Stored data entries
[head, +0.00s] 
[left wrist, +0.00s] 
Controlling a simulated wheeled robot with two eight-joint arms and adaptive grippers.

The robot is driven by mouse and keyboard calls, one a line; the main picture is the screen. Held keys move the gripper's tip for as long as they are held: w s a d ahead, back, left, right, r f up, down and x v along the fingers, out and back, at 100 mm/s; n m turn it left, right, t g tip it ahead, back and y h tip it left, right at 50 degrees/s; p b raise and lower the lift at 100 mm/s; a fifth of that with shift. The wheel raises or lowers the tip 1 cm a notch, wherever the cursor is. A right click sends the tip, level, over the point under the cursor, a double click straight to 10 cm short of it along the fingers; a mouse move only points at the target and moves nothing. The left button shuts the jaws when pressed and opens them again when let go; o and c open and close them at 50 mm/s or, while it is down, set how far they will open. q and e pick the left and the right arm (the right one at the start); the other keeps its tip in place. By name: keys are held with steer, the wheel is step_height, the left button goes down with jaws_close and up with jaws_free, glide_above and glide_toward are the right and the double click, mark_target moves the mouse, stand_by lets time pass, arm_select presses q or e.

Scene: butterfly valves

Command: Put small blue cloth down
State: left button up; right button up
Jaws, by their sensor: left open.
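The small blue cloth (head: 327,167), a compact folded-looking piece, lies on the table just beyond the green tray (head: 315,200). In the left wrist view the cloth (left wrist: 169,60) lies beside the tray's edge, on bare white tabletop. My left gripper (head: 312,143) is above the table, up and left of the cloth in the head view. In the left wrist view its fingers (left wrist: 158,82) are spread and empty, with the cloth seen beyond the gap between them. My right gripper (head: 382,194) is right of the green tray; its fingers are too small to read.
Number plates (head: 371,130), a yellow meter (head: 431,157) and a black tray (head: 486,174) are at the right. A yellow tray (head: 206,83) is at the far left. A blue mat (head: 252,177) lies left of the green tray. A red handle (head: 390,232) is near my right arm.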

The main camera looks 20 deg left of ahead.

* * *

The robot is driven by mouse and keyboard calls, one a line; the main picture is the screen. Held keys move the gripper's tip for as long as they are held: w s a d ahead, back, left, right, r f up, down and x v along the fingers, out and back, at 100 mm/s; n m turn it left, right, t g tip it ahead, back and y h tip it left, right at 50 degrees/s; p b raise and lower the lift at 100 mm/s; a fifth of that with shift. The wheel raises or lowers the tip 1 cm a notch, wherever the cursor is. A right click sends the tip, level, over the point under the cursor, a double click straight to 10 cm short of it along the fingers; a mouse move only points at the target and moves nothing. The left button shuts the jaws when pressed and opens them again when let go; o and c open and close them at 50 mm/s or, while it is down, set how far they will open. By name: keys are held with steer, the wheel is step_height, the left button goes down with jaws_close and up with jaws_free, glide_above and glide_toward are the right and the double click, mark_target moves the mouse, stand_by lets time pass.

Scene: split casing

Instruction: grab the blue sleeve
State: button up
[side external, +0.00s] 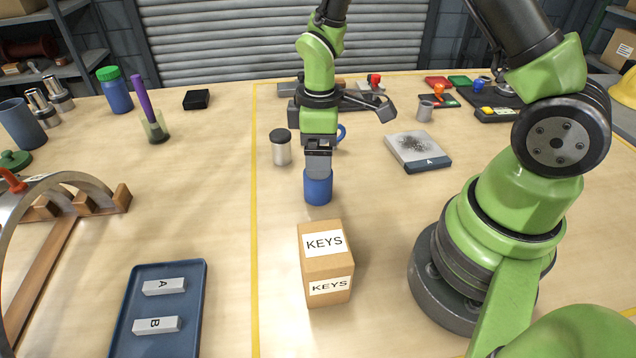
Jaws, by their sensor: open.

→ Brief: Repeat exactly the stretch of lines that opens with the line containing "State: button up" and closes with the line containing "Jaws, by their sensor: open.". Leave the pictures out, and add nothing.

→ Exercise answer:
State: button up
[side external, +0.00s] 
Jaws, by their sensor: open.

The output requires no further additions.